Li Shun’s works for this exhibition appear to have three directions, which in fact all directed towards photography with the notion of ‘transformation’. Interestingly, photography only works as a medium and a process instead of the result. But it is also a result, or at least one of the results. Li Shun’s works are typical products of methodology, and we can even extend this notion to his world view of the world.
Direction No. 1: White Paperseries. Li shoots pieces of white paper of different shapes and prints them onto themselves. Or, he downsizes the images and repeats this process every time during printing. In this way, a piece of apparently meaningless white paper is: first a piece of artistic works; second, an object of expression; and third, a carrier of the artistic works. This seemly simple idea is a complicated transformation from concept to works, from conceptual appropriation to actual representation, and from a single medium to a mixture embodiment. It also represents a train of thoughts of the artist and his different way of ‘observing’ the ‘objects’. This world can never be summarized by one ‘perspective’. ‘Compound eye’ and even ‘beehive eye’ start with modernism, which are also highlights in the evolution of contemporary art. Representative and abstract at the same time, the white papers are translated into two catagories of works: one has concrete images (White Paper Series 1) and the other with abstract appearances (White Paper Series 2). The set of works are so interesting in that it develops into two artistic extremes by using the same artistic approach.
Direction No. 2: Study the Nature of Things series. At night, Li Shun drove his car through the city and collects the light with his camera using long-time exposures. He then selected thousands of random lines and composes them into parts of Chinese characters. Then he referred to calligraphy dictionary and made Chinese characters or quasi-characters out of them. This is an arduous yet interesting process. The final result is ‘calligraphy of lights’, which is a piece of works done by nature instead of after nature. It is a combination of nature and artificial through manual work. One of the features of contemporary art is to make a simple thing complicated. In this process, what the artist adds is not meaningless irrigation, but nutrition, or rather complicated content. The artist extracted Chinese calligraphy out of its original context to construct the life-like sense of form which target at typical characteristic of contemporary art: humor. The idea of making art out of Chinese characters originates from conceptual art. There are many instances of using original characters or made-up new characters, but it is rare to see someone making characters with images. The idea of making characters with images is away from the tradition of character making. To solidified momentary light and shadow, yearns for eternality but at the same time questions itself.

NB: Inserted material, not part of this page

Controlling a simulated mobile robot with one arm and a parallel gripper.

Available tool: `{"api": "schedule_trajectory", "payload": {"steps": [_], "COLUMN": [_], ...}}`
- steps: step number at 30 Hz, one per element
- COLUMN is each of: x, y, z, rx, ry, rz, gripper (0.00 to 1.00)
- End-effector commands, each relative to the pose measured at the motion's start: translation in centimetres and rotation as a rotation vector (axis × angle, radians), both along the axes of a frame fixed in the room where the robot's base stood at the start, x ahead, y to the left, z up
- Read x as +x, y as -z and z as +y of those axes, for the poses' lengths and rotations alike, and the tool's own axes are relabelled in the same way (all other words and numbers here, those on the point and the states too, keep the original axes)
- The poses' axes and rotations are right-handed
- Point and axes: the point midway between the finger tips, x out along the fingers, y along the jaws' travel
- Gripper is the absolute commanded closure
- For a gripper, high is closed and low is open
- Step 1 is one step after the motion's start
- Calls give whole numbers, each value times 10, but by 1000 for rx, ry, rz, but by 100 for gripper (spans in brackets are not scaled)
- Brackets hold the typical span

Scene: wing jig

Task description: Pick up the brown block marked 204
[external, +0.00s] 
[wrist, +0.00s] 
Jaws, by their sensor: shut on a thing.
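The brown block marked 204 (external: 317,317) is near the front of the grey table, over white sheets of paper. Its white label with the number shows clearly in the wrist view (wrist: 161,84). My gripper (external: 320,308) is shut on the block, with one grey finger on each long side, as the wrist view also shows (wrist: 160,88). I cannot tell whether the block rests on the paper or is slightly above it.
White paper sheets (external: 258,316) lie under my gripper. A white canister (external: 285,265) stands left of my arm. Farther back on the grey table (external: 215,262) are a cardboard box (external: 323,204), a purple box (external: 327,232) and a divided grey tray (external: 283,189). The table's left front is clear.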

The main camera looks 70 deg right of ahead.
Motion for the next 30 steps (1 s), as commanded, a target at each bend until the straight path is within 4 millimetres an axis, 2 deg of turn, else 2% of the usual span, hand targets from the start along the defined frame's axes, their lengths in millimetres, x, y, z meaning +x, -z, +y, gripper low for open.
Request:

Direction No. 3: Untitledseries. Li Shun first drew images of black-and-white portraits with charcoal pencils on the negatives, and transfer the images onto the photographic paper. Photography is invented to represent an ‘authenticity’, but Li Shun works against it. On the one hand, he questions the authenticity of ‘truthful representation’, on the other, he ‘restores’ the ‘authentic illution’ as much as he can. The questioning of existent principles is an obvious solution in contemporary art, as well as a direct expression of its contemporariness. The charm of contemporary art lies in its uncertainty, which interchange the places of the process and the result, and thus sets up an ongoing paradox without solution. The sketches work like film negatives, and the negative films produce positive images. The study of materials and forms takes the spectators into a familiar yet strange setting, and makes them unable to see. The interchanges of roles in role-play have always been something spectacular in life. Illusions and misinterpretations are also part of human life. Artists are the sorcerers for humans, and they trick human beings from the known into the unknown.
Li Shun is a thoughtful and interesting artist. He often presents ‘simple and accessible’ results with complicated thoughts. But, the result is not an end.
You are still young, please keep going forward.